- _INSTRUCTIONS TO FOLLOW_
Below is some material; set it all down exactly, apart from the pictures.
--- DATA ---
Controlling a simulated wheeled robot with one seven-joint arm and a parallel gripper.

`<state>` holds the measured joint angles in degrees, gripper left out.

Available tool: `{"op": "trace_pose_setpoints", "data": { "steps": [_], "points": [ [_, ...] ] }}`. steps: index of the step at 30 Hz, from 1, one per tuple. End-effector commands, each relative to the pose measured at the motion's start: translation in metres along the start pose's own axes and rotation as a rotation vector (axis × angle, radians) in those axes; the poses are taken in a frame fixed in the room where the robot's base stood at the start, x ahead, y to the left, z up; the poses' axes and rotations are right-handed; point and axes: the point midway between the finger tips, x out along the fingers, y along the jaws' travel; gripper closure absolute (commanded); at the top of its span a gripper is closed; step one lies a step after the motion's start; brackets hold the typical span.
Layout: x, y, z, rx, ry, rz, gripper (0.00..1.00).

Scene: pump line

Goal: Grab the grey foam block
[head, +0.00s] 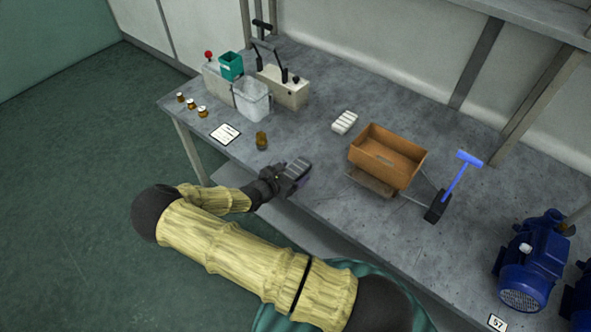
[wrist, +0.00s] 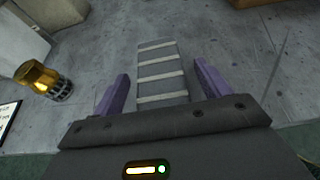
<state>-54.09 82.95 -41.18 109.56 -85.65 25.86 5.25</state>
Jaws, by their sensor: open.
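The grey foam block (head: 297,167), with pale stripes across its top, lies on the workbench near its front edge. In the wrist view the block (wrist: 161,68) lies between the two purple fingers of my gripper (wrist: 161,75), one finger on each side with a narrow gap. My gripper is open. In the head view my gripper (head: 288,180) is at the near end of the block, which it partly hides. I cannot tell how far the fingertips are above the bench.
A white striped block (head: 344,122) and an orange-brown box (head: 388,155) are to the right. A white bucket (head: 252,100) stands behind. A blue-handled tool (head: 458,178) lies further right.

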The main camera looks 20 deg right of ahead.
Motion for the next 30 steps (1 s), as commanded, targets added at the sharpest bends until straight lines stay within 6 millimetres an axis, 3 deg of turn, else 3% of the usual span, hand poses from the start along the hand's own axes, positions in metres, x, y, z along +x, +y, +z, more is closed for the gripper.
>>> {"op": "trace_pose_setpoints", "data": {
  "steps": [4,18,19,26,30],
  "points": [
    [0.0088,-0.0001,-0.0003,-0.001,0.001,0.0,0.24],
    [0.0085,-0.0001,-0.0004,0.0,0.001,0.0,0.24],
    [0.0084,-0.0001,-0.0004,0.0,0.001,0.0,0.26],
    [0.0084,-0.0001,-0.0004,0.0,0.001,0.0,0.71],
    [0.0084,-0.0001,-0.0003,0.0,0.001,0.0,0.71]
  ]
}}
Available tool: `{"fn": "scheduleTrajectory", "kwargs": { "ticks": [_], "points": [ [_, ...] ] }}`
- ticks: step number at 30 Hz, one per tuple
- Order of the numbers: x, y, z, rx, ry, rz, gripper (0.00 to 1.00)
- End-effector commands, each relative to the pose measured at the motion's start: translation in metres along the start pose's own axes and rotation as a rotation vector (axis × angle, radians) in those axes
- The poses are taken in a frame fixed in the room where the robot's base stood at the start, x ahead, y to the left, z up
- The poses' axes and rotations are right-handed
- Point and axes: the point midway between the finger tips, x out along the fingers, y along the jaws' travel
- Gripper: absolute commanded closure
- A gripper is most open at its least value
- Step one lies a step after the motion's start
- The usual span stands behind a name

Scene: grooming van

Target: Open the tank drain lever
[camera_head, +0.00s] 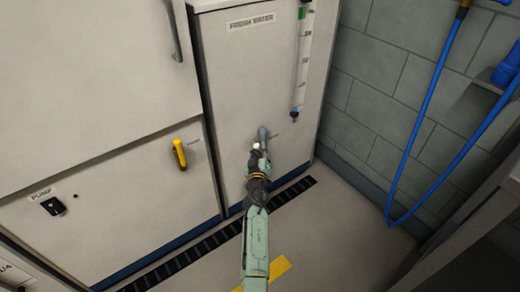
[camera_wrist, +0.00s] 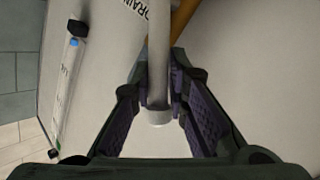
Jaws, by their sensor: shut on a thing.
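The tank drain lever (camera_head: 262,132) is a grey handle low on the front of the white fresh water tank (camera_head: 250,75). In the wrist view the lever (camera_wrist: 158,50) comes down from the top edge, with its rounded end between the finger pads, beside a label reading DRAIN (camera_wrist: 136,6). My gripper (camera_head: 258,148) is at the lever, and in the wrist view my gripper (camera_wrist: 160,92) is shut on it near its end. The lever's pivot is out of the wrist view, and in the head view my gripper hides its lower part.
A yellow lever (camera_head: 179,153) and a black pump switch (camera_head: 53,206) are on the panel to the left. A sight tube (camera_head: 302,65) stands at the tank's right. A blue hose (camera_head: 428,110) hangs by the tiled wall. A dark floor grate (camera_head: 200,245) runs before the tank.

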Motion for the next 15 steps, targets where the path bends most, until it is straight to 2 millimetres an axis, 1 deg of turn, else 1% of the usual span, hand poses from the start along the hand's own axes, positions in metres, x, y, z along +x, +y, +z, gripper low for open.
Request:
---
- _COMPLETE ANSWER_
Controlling a simulated wheeled robot with one seven-joint arm and a parallel gripper.

`<state>` holds the measured joint angles in degrees, gripper left out.

Available tool: `{"op": "trace_pose_setpoints", "data": { "steps": [_], "points": [ [_, ...] ] }}`. steps: index of the step at 30 Hz, from 1, one per tuple. End-effector commands, each relative to the pose measured at the motion's start: translation in metres along the start pose's own axes and rotation as a rotation vector (axis × angle, radians) in those axes; the poses are taken in a frame fixed in the room where the robot's base stood at the start, x ahead, y to the left, z up; the poses' axes and rotations are right-handed; point and axes: the point midway between the finger tips, x out along the fingers, y along the jaws' travel; gripper closure absolute (commanded); at the top of its span a gripper is closed; step one lies a step after the motion's start; brackets hold the typical span.
Layout: x, y, z, rx, ry, rz, gripper (0.00..1.00).

Scene: pump line

Goal: Grab the grey foam block
[head, +0.00s] 
[wrist, +0.00s] 
<state>-54.09 82.95 -41.18 109.56 -85.65 25.86 5.25</state>
Jaws, by their sensor: open.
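The grey foam block (head: 297,167), with pale stripes across its top, lies on the workbench near its front edge. In the wrist view the block (wrist: 161,68) lies between the two purple fingers of my gripper (wrist: 161,75), one finger on each side with a narrow gap. My gripper is open. In the head view my gripper (head: 288,180) is at the near end of the block, which it partly hides. I cannot tell how far the fingertips are above the bench.
A white striped block (head: 344,122) and an orange-brown box (head: 388,155) are to the right. A white bucket (head: 252,100) stands behind. A blue-handled tool (head: 458,178) lies further right.

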The main camera looks 20 deg right of ahead.
Motion for the next 30 steps (1 s), as commanded, targets added at the sharpest bends until straight lines stay within 6 millimetres an axis, 3 deg of turn, else 3% of the usual span, hand poses from the start along the hand's own axes, positions in metres, x, y, z along +x, +y, +z, more is closed for the gripper.
>>> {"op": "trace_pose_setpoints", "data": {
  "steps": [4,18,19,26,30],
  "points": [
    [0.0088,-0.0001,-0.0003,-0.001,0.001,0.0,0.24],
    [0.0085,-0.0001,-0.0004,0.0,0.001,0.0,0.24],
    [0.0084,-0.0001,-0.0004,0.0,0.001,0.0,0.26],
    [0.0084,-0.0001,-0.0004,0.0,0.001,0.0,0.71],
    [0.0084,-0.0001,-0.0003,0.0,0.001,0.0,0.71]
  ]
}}
Available tool: `{"fn": "scheduleTrajectory", "kwargs": { "ticks": [_], "points": [ [_, ...] ] }}`
- ticks: step number at 30 Hz, one per tuple
- Order of the numbers: x, y, z, rx, ry, rz, gripper (0.00 to 1.00)
- End-effector commands, each relative to the pose measured at the motion's start: translation in metres along the start pose's own axes and rotation as a rotation vector (axis × angle, radians) in those axes
- The poses are taken in a frame fixed in the room where the robot's base stood at the start, x ahead, y to the left, z up
- The poses' axes and rotations are right-handed
- Point and axes: the point midway between the finger tips, x out along the fingers, y along the jaws' travel
- Gripper: absolute commanded closure
- A gripper is most open at its least value
- Step one lies a step after the motion's start
- The usual span stands behind a name

Scene: grooming van

Target: Open the tank drain lever
[camera_head, +0.00s] 
[camera_wrist, +0.00s] 
Jaws, by their sensor: shut on a thing.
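The tank drain lever (camera_head: 262,132) is a grey handle low on the front of the white fresh water tank (camera_head: 250,75). In the wrist view the lever (camera_wrist: 158,50) comes down from the top edge, with its rounded end between the finger pads, beside a label reading DRAIN (camera_wrist: 136,6). My gripper (camera_head: 258,148) is at the lever, and in the wrist view my gripper (camera_wrist: 160,92) is shut on it near its end. The lever's pivot is out of the wrist view, and in the head view my gripper hides its lower part.
A yellow lever (camera_head: 179,153) and a black pump switch (camera_head: 53,206) are on the panel to the left. A sight tube (camera_head: 302,65) stands at the tank's right. A blue hose (camera_head: 428,110) hangs by the tiled wall. A dark floor grate (camera_head: 200,245) runs before the tank.

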Motion for the next 15 steps, targets where the path bends most, until it is straight to 2 millimetres an axis, 1 deg of turn, else 1% of the usual span, hand poses from the start along the hand's own axes, positions in metres, x, y, z along +x, +y, +z, gripper low for open.
Request:

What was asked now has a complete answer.